Task to complete:
Copy all of the material exactly. Pictures are not to appear in the copy.

** START OF Information provided **

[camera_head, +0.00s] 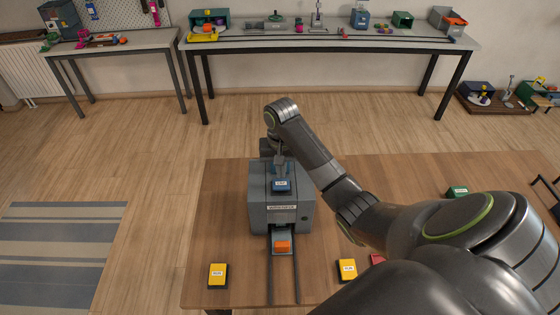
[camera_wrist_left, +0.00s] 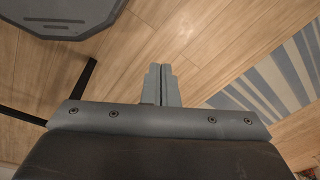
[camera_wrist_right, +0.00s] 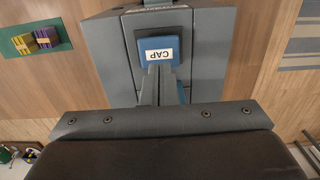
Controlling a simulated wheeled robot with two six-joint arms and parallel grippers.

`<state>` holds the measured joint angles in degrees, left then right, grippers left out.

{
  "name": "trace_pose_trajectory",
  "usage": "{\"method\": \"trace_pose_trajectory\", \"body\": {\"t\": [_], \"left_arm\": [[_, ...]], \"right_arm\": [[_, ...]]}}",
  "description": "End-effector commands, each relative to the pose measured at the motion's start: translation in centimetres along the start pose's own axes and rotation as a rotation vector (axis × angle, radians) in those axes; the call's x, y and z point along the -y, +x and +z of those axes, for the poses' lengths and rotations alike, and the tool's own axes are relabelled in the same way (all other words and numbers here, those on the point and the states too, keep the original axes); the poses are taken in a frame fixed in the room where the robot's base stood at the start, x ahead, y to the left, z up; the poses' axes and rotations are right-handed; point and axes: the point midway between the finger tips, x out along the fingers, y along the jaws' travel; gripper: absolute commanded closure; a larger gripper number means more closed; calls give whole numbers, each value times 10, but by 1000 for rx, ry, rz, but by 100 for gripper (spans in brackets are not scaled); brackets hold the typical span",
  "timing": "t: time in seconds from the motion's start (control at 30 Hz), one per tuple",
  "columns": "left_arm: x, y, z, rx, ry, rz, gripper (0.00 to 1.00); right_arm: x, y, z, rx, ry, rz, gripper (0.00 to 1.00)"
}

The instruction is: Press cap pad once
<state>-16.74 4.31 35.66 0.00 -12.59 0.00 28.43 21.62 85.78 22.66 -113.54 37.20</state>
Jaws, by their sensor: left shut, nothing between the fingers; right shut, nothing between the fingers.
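The blue cap pad (camera_head: 281,185), labelled "CAP", sits on top of the grey machine (camera_head: 258,212). It also shows in the right wrist view (camera_wrist_right: 152,43), upside down. My right gripper (camera_head: 281,168) is shut and empty, with its fingers pointing down at the pad's far side. In the right wrist view its fingertips (camera_wrist_right: 162,72) overlap the pad's edge; I cannot tell whether they touch it. My left gripper (camera_wrist_left: 163,70) is shut and empty over the wooden floor in the left wrist view, and is out of the head view.
An orange block (camera_head: 282,247) sits on a carriage between two rails at the machine's front. Yellow pads (camera_head: 217,275) (camera_head: 347,267), a red pad (camera_head: 377,258) and a green one (camera_head: 458,191) lie on the table (camera_head: 225,185). My right arm covers much of the table's right side.

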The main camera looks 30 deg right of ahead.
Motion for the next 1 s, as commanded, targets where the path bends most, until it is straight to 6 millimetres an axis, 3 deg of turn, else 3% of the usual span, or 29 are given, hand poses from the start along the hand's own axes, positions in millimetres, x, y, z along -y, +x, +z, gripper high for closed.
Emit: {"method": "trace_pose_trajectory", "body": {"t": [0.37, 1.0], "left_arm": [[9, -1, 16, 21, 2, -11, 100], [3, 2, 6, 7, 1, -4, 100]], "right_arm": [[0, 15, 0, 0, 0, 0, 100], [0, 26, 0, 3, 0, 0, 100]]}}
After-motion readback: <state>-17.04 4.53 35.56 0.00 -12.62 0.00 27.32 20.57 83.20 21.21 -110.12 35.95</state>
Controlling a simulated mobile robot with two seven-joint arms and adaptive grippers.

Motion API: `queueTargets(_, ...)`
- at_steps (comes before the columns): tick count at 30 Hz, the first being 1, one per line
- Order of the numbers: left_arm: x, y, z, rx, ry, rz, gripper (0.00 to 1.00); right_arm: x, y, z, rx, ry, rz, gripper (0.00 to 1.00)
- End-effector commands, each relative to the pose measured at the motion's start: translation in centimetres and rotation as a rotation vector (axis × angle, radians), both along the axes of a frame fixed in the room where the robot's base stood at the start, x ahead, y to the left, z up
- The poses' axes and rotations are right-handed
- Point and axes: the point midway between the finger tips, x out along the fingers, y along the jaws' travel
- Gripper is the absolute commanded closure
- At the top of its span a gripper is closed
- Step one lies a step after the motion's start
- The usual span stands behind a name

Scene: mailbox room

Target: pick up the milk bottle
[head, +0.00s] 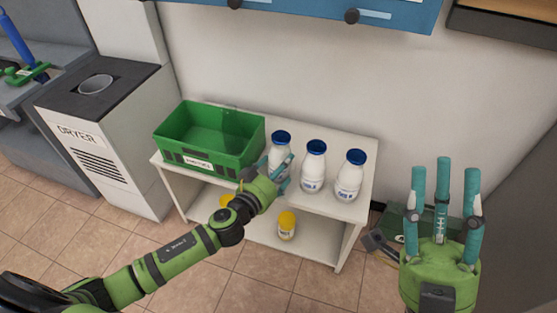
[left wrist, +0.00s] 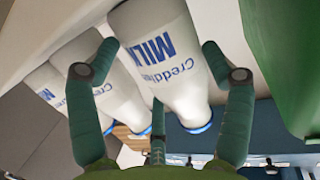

** END OF Information provided **

The response:
[camera_head, +0.00s] 
[camera_wrist_left, +0.00s] 
[camera_wrist_right, +0.00s] 
Controlling a simulated wheeled robot with two six-joint arms and parallel grippers.

`<state>` holds the measured joint angles in degrees, left then right, grippers left out.

{
  "name": "trace_pose_trajectory",
  "usage": "{\"method\": \"trace_pose_trajectory\", \"body\": {\"t\": [_], \"left_arm\": [[_, ...]], \"right_arm\": [[_, ...]]}}",
  "description": "End-effector commands, each relative to the pose measured at the motion's start: translation in centimetres along the start pose's own axes and rotation as a rotation vector (axis × angle, radians) in those axes; the call's x, y and z point along the -y, +x and +z of those axes, for the poses' lengths and rotations alike, and the tool's own axes are relabelled in the same way (all other words and numbers here, those on the point and the states too, keep the original axes); the poses are taken in a frame fixed in the room where the robot's base stood at the start, x ahead, y to the left, z up; the poses' axes and rotations are right-handed; point and axes: the point midway between the finger tips, x out along the fingers, y along the jaws' travel; gripper: absolute commanded closure; a larger gripper number means more closed; calls give whole numbers, each value times 10, but by 1000 for rx, ry, rz, but by 100 for gripper (spans in brackets are not scaled); brackets hold the typical span",
  "timing": "t: time in seconds from the motion's start (control at 30 Hz), one per tuple",
  "columns": "left_arm: x, y, z, rx, ry, rz, gripper (0.00 to 1.00); right_arm: x, y, z, rx, ry, rz, gripper (0.00 to 1.00)"
}

The instruction is: Press cap pad once
<state>-16.74 4.31 35.66 0.00 -12.59 0.00 28.43 21.62 85.78 22.66 -113.54 37.20</state>
Jaws, by their sensor: left shut, nothing between the fingers; right shut, nothing between the fingers.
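The blue cap pad (camera_head: 281,185), labelled "CAP", sits on top of the grey machine (camera_head: 258,212). It also shows in the right wrist view (camera_wrist_right: 152,43), upside down. My right gripper (camera_head: 281,168) is shut and empty, with its fingers pointing down at the pad's far side. In the right wrist view its fingertips (camera_wrist_right: 162,72) overlap the pad's edge; I cannot tell whether they touch it. My left gripper (camera_wrist_left: 163,70) is shut and empty over the wooden floor in the left wrist view, and is out of the head view.
An orange block (camera_head: 282,247) sits on a carriage between two rails at the machine's front. Yellow pads (camera_head: 217,275) (camera_head: 347,267), a red pad (camera_head: 377,258) and a green one (camera_head: 458,191) lie on the table (camera_head: 225,185). My right arm covers much of the table's right side.

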The main camera looks 30 deg right of ahead.
Motion for the next 1 s, as commanded, targets where the path bends most, until it is straight to 6 millimetres an axis, 3 deg of turn, else 3% of the usual span, or 29 are given, hand poses from the start along the hand's own axes, positions in millimetres, x, y, z along -y, +x, +z, gripper high for closed.
Emit: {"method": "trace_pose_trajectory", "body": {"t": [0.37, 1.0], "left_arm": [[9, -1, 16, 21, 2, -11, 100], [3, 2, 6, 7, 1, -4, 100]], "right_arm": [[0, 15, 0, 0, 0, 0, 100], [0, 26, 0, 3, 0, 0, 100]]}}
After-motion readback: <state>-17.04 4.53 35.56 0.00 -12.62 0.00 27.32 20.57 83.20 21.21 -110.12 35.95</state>
Controlling a simulated mobile robot with two seven-joint arms and adaptive grippers.

Motion API: `queueTargets(_, ...)`
- at_steps (comes before the columns): tick count at 30 Hz, the first being 1, one per line
- Order of the numbers: left_arm: x, y, z, rx, ry, rz, gripper (0.00 to 1.00); right_arm: x, y, z, rx, ry, rz, gripper (0.00 to 1.00)
- End-effector commands, each relative to the pose measured at the motion's start: translation in centimetres and rotation as a rotation vector (axis × angle, radians), both along the axes of a frame fixed in the room where the robot's base stood at the start, x ahead, y to the left, z up
- The poses' axes and rotations are right-handed
- Point and axes: the point midway between the finger tips, x out along the fingers, y along the jaws' travel
- Gripper is the absolute commanded closure
- At the top of its span a gripper is closed
- Step one lies a step after the motion's start
- The usual span stands behind a name

Scene: mailbox room

Target: pick up the milk bottle
[head, +0.00s] 
[left wrist, +0.00s] 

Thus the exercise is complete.